I definitely think it has brought more visibility to the female creators of horror — but I also think it has built a sort of community, an awareness that women’s voices do matter in this space, the validation of the idea that horror can be much more than simple male aggression, that Medea is just as scary as Freddy Krueger and therefore just as meaningful however disparate they seem, and a sense of dynamism that invites more participation. For me, knowing that a designated month existed in which we could honor women in the field reminded me of all the nuances of it, the many ways in which horror could be enlivened, shared, and appreciated. I can say that my searches online since that first discovery have introduced me to the work of many writers whose material I would not have encountered otherwise, many frameworks for exploring and discussing them that I did not have before. As a movement, it has brought not only awareness and visibility for women writers and creators of horror, but also a reminder that these voices are not anomalous interlopers, but artists who should be celebrated. I love the positivity of the movement!

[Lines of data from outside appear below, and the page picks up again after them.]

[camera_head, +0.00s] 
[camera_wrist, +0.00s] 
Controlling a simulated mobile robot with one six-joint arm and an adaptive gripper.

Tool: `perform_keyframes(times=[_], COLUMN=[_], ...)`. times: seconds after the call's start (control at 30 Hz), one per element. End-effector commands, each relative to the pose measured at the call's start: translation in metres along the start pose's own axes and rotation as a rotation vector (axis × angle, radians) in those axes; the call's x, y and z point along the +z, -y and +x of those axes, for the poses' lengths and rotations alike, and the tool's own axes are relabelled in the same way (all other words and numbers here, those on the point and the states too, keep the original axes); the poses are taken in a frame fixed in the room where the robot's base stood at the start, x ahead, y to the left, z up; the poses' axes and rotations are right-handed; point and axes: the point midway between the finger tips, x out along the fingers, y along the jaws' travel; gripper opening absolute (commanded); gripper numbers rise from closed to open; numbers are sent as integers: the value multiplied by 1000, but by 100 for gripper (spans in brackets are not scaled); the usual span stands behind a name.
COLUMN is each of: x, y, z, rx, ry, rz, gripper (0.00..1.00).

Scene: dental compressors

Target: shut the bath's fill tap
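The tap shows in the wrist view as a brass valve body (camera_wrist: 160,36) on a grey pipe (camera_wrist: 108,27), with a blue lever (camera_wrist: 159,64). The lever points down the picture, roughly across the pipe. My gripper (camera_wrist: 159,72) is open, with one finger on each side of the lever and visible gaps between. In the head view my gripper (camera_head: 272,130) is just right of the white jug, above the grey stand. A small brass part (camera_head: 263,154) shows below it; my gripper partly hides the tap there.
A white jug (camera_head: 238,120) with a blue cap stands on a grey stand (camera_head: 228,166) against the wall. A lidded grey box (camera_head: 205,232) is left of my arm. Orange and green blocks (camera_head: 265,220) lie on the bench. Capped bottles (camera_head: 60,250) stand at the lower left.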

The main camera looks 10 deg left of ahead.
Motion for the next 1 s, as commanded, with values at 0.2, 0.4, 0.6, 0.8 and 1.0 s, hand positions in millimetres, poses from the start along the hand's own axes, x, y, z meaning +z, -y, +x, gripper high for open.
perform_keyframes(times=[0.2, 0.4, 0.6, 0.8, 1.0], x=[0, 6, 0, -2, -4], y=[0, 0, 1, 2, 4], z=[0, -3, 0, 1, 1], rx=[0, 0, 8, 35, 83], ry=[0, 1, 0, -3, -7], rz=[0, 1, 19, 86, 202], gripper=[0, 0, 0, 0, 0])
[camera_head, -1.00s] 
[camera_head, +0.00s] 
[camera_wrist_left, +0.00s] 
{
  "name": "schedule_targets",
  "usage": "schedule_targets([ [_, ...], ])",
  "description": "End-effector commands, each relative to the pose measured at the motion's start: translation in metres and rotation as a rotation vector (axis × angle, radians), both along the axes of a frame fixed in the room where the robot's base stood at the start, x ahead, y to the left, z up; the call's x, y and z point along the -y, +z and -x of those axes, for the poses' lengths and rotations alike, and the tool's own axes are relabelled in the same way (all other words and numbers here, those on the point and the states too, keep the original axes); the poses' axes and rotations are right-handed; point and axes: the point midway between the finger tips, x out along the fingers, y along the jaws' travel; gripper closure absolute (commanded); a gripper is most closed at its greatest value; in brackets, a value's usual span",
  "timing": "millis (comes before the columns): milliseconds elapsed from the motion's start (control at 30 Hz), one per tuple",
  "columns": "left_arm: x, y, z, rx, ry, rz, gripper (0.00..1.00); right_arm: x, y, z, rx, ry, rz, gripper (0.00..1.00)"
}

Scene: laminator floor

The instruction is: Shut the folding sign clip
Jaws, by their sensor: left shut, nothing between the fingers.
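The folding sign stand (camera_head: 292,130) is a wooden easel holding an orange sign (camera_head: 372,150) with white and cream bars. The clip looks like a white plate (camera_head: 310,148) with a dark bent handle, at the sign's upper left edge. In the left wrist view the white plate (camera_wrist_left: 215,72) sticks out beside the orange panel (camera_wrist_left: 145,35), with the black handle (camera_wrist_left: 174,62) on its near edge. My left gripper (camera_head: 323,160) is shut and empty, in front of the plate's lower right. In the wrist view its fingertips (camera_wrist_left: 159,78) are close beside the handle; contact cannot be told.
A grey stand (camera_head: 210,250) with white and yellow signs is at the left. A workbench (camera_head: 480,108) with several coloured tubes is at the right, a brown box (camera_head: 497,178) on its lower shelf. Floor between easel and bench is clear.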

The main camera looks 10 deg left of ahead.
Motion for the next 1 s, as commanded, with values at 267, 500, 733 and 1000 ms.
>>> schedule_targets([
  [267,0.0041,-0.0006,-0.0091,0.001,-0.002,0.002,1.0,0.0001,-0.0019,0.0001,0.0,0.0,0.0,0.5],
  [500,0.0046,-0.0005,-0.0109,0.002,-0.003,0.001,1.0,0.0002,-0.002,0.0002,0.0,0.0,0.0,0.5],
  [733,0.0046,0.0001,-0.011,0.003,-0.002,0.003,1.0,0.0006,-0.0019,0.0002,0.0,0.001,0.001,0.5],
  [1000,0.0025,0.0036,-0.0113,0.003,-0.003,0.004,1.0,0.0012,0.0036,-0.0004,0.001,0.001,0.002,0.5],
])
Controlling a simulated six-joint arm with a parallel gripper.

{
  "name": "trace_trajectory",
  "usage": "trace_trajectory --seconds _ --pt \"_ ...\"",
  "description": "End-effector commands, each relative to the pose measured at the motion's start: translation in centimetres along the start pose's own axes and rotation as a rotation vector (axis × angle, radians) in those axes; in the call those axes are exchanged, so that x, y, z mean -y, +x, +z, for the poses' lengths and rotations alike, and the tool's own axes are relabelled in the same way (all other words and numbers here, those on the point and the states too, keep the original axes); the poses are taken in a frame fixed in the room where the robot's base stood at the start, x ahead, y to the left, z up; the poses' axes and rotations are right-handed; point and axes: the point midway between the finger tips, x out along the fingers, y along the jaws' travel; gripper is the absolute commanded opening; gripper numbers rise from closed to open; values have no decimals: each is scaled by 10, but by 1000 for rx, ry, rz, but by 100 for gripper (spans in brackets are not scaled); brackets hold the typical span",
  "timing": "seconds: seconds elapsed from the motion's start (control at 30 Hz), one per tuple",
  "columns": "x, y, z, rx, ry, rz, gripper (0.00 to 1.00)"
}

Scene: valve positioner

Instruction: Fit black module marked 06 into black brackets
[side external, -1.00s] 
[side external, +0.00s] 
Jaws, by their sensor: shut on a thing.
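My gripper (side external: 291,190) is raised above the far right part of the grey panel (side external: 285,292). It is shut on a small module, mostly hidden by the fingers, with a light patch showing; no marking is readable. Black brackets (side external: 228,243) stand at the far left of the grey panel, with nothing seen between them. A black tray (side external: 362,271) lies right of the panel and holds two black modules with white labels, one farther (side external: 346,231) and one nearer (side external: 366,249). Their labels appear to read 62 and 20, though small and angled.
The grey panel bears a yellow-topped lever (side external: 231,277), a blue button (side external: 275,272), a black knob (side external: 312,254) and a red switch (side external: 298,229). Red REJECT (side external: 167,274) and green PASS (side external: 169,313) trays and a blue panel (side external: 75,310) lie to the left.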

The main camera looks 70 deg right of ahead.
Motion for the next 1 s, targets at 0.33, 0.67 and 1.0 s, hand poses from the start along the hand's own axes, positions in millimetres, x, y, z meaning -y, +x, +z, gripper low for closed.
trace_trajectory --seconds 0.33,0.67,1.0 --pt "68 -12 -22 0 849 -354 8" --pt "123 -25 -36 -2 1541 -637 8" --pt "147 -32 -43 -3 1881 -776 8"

Emily B. Cataneo: I think Women in Horror Month is something that shouldn’t have to exist; in a perfect world, we wouldn’t need it. However, we don’t live in a perfect world, and I do think that Women in Horror Month has helped raise visibility for female horror creators over the past decade. I also think that the publishing industry as a whole, although it has a very long way to go, has slowly started to awaken to its representation problems. It could be that Women in Horror Month is part of a larger shift in the industry. Is this a lasting change? I certainly hope so.